泣き捨て地蔵 2 宮田のエッセイ館

泣き捨て地蔵
泣き捨て地蔵 2

 この時、私はいつも、床の間の前で遊ぶ背丈が違う二人が見えた。兄弟か友達かの区別はつかない。私は楽しそうにしている二人と一緒に遊びたかった。二人は手が届きそうな所にいるのだが、彼らが遊ぶ夢世界に入ろうとしても入れない。私はいつも、もどかしさの中にいた。

 ひとしきり遊んだ後、二人はどこかに帰って行く。もし二人と一緒に遊んだら、彼らが帰る所に付いて行かなければならないのだろうか、と一抹の不安はあった。彼らが帰る場所がどこか分からないのだ。それでも、私は二人と遊んでみたかった。

 私は祖母の布団の中で聞いた。

「ねぇ、どこから来るの? 座敷わらしは」

 座敷わらしが帰る場所は、なぜか怖くて聞けなかった。

「どっから来たんだか・・・分かんねぇのよ。・・・だどもな、座敷わらしと道ですれ違うこともあんだ。・・・だからな・・・どっからかやって来んだな・・・」

「家の中に隠れてるのかな・・・」

「んだなぁ・・・分かんねぇなぁ・・・見ようとして見れるもんでねぇからなぁ・・・」

 座敷わらしが現れるのは栄えている家という。

「座敷わらしが見えなくなるとなぁ・・・その家は落ちぶれてな・・・屋根にぺんぺん草が生えんだぁ・・・」

 祖母は旧家に生まれた。江戸時代、遠野地方を治めた南部遠野氏の御典医を代々務めた家である。明治の頃、祖母が娘時代を過ごした屋敷は、御典医をしていた当時の家屋をそのまま受け継いでいた。

「家の前を通る人は、素通りしねえのよ。・・・門の前で止まってな、深ーぶかとお辞儀して、そんで行くんだぁ。・・・昔は、そういう家だったんだと」

「ねぇ、おばあちゃんの家に座敷わらしは出た? おばあちゃん、見た?」

「おばあちゃんは見たことねぇけどな・・・」

 祖母は済まなそうに言い、私は少しがっかりした。

「だどもな、おばあちゃんのおばあちゃんが見たんだ」

 私は祖母に座敷わらしを見ていて欲しかった。

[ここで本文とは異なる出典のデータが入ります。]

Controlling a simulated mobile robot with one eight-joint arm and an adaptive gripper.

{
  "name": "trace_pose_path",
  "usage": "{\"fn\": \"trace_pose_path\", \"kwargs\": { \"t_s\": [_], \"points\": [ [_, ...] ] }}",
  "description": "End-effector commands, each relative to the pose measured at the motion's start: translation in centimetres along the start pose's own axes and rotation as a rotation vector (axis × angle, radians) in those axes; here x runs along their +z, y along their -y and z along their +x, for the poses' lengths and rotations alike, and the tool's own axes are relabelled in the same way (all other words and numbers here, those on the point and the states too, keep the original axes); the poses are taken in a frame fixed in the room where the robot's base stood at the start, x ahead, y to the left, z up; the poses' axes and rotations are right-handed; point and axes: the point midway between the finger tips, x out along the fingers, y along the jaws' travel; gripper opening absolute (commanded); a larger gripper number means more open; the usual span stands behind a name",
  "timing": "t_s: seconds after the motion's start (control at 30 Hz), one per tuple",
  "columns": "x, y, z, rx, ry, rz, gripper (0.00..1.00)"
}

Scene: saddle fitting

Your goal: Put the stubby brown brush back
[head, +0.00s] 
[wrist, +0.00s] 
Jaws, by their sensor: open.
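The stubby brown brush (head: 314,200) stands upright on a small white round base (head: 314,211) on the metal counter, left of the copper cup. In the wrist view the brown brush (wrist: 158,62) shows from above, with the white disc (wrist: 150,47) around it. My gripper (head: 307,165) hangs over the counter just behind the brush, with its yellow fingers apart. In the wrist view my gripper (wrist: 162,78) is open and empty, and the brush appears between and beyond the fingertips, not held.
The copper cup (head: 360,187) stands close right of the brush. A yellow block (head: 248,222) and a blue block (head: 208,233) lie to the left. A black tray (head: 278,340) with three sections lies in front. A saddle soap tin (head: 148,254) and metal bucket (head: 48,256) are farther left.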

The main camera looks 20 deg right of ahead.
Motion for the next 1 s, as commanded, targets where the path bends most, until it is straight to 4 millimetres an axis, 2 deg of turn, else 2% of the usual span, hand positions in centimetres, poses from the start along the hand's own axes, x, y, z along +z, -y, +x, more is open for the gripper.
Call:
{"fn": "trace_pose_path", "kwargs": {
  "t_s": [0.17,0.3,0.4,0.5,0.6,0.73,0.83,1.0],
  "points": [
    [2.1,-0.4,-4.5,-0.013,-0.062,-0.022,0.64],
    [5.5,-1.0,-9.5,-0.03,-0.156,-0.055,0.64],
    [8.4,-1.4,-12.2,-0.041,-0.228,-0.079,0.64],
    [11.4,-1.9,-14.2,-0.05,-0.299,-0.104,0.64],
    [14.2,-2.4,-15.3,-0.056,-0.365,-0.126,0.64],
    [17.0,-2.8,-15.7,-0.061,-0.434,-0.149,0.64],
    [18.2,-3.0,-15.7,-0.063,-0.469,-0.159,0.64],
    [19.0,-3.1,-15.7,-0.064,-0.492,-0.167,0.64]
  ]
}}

そうすれば、自分が座敷わらしに近づけて一緒に遊べるような気がした。

 祖母によると、屋敷には奇怪な言い伝えを持つ部屋が二つあった。一つは、人が寝ようとしても絶対に寝付けずに朝を迎えてしまう部屋。もう一つは、朝になって目が覚めると身体が180度回転していて、頭と足の位置が夜寝た時と逆になっている部屋である。